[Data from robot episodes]
%%

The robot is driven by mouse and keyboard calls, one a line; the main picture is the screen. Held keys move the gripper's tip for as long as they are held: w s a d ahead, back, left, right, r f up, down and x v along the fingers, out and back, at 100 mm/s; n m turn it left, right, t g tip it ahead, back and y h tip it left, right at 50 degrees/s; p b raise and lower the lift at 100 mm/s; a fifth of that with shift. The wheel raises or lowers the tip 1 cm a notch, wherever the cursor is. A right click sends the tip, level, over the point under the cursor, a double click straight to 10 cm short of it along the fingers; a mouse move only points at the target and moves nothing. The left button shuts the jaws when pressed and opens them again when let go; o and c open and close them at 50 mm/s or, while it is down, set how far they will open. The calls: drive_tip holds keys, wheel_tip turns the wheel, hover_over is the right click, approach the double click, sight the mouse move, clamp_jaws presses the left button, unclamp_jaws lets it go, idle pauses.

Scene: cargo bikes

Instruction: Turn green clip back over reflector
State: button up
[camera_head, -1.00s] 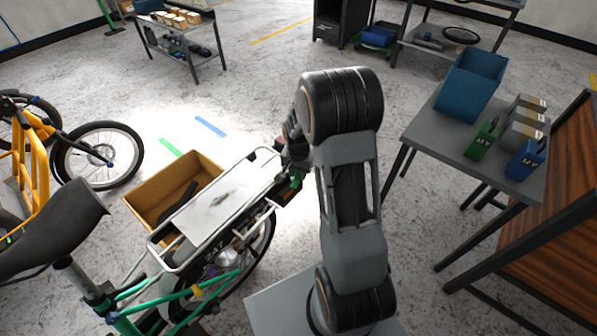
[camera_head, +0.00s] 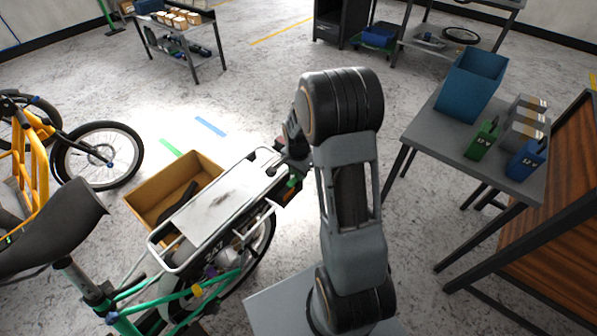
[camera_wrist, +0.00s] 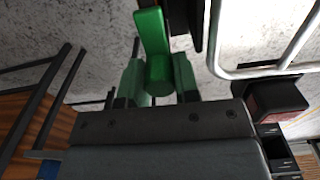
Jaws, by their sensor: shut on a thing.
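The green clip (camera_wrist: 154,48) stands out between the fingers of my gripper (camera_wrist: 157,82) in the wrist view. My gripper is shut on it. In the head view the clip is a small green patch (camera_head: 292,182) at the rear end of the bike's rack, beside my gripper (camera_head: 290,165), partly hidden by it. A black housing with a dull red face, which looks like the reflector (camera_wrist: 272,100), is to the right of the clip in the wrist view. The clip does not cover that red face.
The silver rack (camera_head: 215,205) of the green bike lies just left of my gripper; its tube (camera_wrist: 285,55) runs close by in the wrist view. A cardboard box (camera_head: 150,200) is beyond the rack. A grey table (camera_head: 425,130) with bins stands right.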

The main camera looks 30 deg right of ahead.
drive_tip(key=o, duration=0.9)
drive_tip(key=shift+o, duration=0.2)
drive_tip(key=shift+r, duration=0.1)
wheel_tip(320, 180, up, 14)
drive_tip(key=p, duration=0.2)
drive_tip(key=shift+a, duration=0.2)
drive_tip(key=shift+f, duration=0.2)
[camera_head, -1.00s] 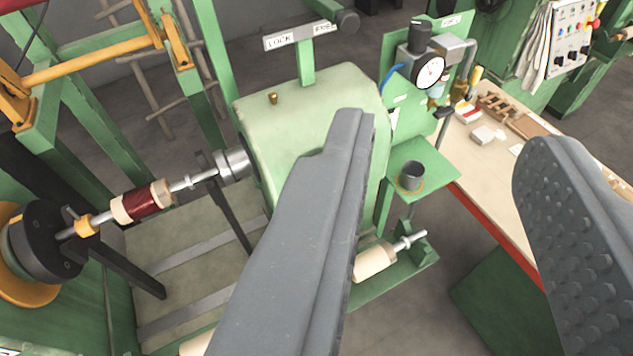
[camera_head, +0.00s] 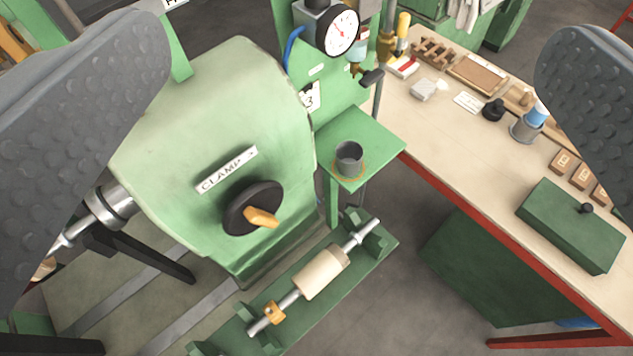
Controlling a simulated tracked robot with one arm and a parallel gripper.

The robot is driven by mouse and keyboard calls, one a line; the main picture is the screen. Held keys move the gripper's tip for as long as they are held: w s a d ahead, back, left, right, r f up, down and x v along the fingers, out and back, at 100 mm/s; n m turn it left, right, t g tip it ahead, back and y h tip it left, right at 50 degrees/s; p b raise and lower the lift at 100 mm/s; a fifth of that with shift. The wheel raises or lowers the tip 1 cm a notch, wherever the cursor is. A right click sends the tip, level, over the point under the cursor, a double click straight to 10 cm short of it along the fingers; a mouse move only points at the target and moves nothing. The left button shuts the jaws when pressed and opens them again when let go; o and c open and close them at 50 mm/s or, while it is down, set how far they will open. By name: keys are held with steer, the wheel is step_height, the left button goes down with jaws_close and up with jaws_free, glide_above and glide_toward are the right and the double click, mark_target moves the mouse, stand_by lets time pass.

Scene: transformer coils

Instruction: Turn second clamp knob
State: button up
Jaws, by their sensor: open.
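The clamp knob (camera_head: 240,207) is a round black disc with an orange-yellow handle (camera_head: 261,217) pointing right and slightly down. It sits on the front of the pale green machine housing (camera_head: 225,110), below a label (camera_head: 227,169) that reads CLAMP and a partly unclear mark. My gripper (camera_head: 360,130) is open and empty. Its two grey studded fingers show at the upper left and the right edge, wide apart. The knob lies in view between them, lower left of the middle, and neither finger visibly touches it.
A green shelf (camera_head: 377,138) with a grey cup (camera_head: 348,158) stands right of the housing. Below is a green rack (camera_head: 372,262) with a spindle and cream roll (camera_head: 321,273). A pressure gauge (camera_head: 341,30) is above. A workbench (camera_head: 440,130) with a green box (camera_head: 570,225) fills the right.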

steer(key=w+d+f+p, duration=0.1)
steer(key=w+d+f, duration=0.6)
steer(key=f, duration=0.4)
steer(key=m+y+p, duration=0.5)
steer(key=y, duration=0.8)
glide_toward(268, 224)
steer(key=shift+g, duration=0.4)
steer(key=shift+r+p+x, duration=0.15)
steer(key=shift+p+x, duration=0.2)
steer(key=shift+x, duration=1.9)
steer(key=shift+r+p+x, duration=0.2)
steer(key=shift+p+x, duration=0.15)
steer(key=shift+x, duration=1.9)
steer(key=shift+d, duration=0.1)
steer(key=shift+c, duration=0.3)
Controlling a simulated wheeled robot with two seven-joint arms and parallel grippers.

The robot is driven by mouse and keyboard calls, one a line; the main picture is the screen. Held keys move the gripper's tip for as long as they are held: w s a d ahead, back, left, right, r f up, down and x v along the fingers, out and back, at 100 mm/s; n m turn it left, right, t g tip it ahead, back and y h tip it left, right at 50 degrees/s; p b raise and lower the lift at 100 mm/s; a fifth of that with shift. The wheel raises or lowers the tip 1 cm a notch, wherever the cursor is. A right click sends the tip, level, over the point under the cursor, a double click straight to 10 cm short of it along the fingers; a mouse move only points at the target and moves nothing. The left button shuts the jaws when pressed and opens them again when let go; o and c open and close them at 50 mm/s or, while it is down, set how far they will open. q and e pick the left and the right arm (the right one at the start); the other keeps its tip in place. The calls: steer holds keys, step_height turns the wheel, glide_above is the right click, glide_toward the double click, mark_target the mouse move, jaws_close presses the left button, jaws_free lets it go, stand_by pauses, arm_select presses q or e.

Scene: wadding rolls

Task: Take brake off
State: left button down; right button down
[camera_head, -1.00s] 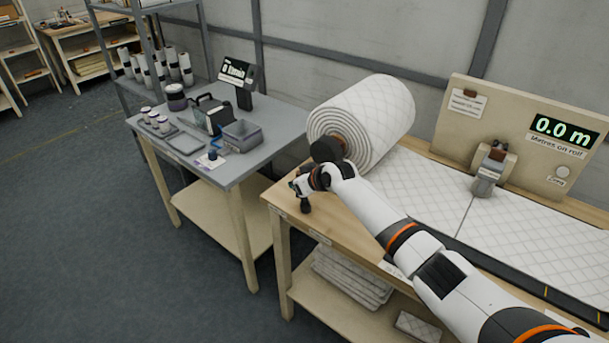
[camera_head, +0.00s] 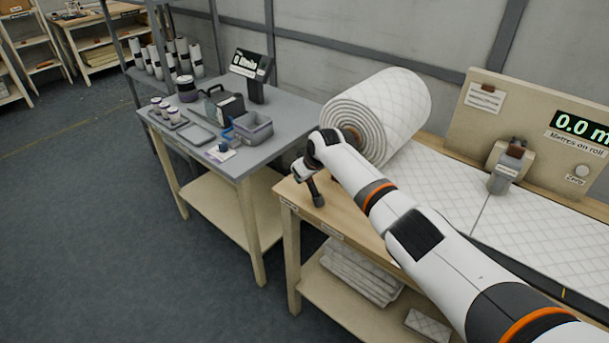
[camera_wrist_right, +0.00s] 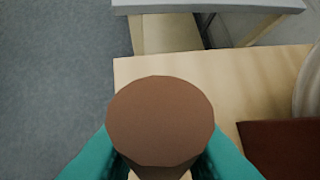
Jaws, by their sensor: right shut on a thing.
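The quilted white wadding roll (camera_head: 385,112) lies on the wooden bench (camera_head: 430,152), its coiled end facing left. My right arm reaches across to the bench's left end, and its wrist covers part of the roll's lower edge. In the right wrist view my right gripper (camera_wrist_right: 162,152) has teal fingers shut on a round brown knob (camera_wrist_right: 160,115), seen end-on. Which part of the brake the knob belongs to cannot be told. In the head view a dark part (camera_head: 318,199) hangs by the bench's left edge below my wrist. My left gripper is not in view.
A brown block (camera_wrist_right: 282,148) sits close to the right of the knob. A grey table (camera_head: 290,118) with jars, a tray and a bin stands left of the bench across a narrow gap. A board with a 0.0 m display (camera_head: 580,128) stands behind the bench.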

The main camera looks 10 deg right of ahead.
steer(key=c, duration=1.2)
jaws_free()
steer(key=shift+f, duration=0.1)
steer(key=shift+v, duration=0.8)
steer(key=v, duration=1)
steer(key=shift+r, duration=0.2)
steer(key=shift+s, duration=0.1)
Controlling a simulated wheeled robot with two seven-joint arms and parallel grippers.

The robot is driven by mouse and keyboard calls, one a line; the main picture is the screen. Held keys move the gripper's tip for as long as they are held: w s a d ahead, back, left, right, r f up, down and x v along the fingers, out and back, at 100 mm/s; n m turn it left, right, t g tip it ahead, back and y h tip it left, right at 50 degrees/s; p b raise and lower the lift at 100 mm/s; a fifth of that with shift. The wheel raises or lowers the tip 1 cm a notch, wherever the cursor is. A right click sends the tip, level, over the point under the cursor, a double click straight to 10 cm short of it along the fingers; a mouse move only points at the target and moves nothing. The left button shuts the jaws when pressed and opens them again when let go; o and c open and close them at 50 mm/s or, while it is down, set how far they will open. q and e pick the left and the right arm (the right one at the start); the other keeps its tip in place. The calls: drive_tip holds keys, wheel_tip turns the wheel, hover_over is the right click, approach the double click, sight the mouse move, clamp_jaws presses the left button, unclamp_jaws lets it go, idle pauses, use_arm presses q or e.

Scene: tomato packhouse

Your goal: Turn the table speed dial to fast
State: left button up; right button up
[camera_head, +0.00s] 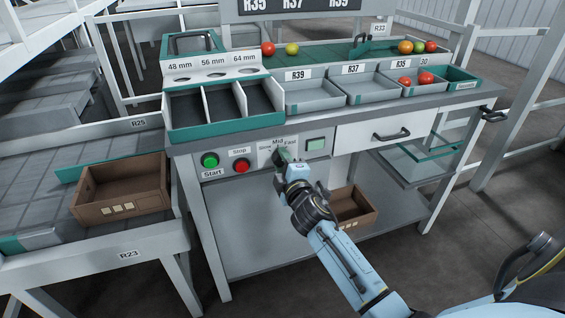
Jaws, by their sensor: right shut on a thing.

%%

Gather every line from the listing above in which the word "Instruction" appears.

Instruction: Turn green clip back over reflector
Instruction: Turn second clamp knob

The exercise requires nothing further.